Gareth Austin - To Prune or not to prune…
The phrase ‘putting the garden to bed for the Winter’, ‘giving everything a cut back’, ‘cutting everything back’ all common phrases spoken at this time of year…and all either nonsense or bad practice.
Within the cycles of your garden there is no start and stop, there is no black or white in nature, everything continues along with different lifecycles of all the species, both flora and fauna in your garden overlapping. This time of year the focus on many of the plants in your garden are on rest, where they enter their dormant stages, battening down their hatches to (hopefully) see out the winter weather and regrow when the soil temps rise again. Plants do this is different forms, some defoliate, some harden growth and other retreat to storage roots below soil surface. The small insects in your garden largely do the same, they look for somewhere nice and cosy to settle down for the winter and see out the storm, this could be in the hollow stems of plants, below piles of leaves, in-between plant pots, really wherever they feel comfortable and safe.

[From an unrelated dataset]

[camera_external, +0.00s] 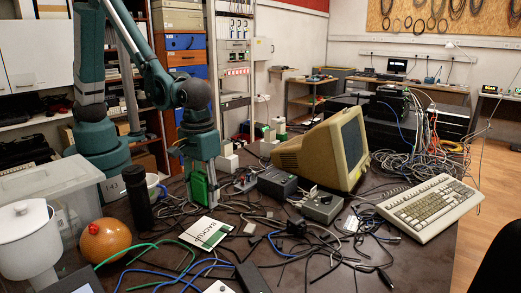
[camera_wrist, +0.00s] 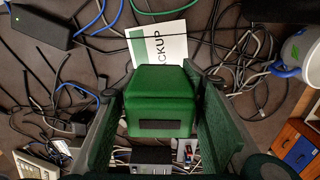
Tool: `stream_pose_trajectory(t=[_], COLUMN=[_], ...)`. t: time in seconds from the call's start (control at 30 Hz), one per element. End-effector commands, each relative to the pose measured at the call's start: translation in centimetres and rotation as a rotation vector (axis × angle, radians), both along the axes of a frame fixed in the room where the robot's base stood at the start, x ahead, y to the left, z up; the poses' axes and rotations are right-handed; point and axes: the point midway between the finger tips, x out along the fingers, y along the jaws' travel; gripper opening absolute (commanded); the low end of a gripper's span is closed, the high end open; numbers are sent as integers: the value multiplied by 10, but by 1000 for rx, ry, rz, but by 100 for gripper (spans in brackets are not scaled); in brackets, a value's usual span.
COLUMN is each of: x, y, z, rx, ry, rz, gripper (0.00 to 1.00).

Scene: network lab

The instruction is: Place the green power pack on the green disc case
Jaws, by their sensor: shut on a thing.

This is why, I urge you, to leave your garden a bit unkempt at this time of year, a bit untidy if you wish. Don’t be scraping all the leaves away from under your plants – pile them up there instead – providing fertility for next year, a protective layer for the soil and habitat for insects and a home for beneficial fungi.
Don’t do the ‘cutting everything back’ nonsense. A simple guide is that the best time to prune something is when it has finished flowering, if you prune at the wrong time of year you interrupt the plant's growth and reproductive cycles, this may be the reason your plants grow like mad every year but never flower! A canopy of foliage, stems and branches in the garden provide habitat for insects, and in turn food for birds and also shelter and protection for your songbirds that visit and chirp their way through the dark winter days.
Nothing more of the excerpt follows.